L'affaire Cicéron paraît a priori simple : les protagonistes ont presque tous publié des mémoires, journaux ou livres sur l'affaire.

La sortie de celui de Ludwig Moyzisch, l'interlocuteur allemand de Cicéron, provoque même en 1950 une interpellation du ministre des Affaires Étrangères, Ernest Bevin, à la Chambre des Communes britanniques. Ce dernier prétend que les plans d'Overlord ont bien été photographiés et transmis aux nazis. Que peut-on donc découvrir de plus aujourd'hui ?

Pourtant, les plans ultra-secrets d'Overlord n'ont jamais été transmis à l'ambassade d'Ankara : la réponse du ministre n'est que la énième gaffe des services de Sa Majesté. C'est une des caractéristiques de cette affaire : tout le monde ment ou se trompe, comme le montre l'analyse minutieuse mais très lisible de François Kersaudy.

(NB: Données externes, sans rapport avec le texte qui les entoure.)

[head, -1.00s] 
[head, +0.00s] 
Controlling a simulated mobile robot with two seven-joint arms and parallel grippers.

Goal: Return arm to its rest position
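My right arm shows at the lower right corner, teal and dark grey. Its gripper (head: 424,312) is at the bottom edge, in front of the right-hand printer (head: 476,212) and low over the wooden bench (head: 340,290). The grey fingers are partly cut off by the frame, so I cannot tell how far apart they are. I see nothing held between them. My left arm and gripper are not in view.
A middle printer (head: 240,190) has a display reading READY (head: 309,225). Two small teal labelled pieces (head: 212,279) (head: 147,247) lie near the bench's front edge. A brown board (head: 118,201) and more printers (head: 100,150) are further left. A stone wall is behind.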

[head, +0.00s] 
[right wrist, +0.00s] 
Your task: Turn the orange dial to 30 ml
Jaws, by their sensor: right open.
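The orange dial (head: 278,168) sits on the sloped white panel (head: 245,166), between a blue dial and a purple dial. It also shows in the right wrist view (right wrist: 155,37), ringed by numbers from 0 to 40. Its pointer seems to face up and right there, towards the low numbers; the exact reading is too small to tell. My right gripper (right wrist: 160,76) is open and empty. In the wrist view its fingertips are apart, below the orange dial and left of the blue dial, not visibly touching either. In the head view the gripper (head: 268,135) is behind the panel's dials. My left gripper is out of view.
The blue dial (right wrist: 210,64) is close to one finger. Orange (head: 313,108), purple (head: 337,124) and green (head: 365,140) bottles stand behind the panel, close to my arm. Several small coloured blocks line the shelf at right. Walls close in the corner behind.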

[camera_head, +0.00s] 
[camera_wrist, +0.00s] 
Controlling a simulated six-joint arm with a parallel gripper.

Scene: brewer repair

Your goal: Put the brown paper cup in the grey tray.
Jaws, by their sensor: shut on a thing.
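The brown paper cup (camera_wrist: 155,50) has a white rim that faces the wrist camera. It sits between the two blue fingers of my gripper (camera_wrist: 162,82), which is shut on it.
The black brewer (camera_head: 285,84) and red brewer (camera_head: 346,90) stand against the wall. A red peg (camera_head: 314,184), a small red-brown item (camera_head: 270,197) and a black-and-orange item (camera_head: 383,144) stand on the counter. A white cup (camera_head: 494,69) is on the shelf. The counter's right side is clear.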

Cette accumulation d'invraisemblances a conduit des auteurs à voir dans l'affaire une manipulation des services secrets britanniques. Le chef du MI6 («Military Intelligence Section 6») aurait ainsi déclaré : «Bien entendu, Cicéron était sous notre contrôle».

Problème, la nature des documents et des renseignements transmis vient invalider cette hypothèse et l'ouverture des archives des services secrets en 2003 et 2005 a permis d'écarter définitivement cette théorie.

Les Britanniques n'ont pas manipulé Cicéron, dont ils n'ont découvert l'identité qu'en août 1945, après avoir longuement interrogé les diplomates allemands. Ce n'est que bien après l'affaire qu'ils ont réalisé l'ampleur des négligences commises par leurs services et tenté d'éviter qu'elles ne se reproduisent.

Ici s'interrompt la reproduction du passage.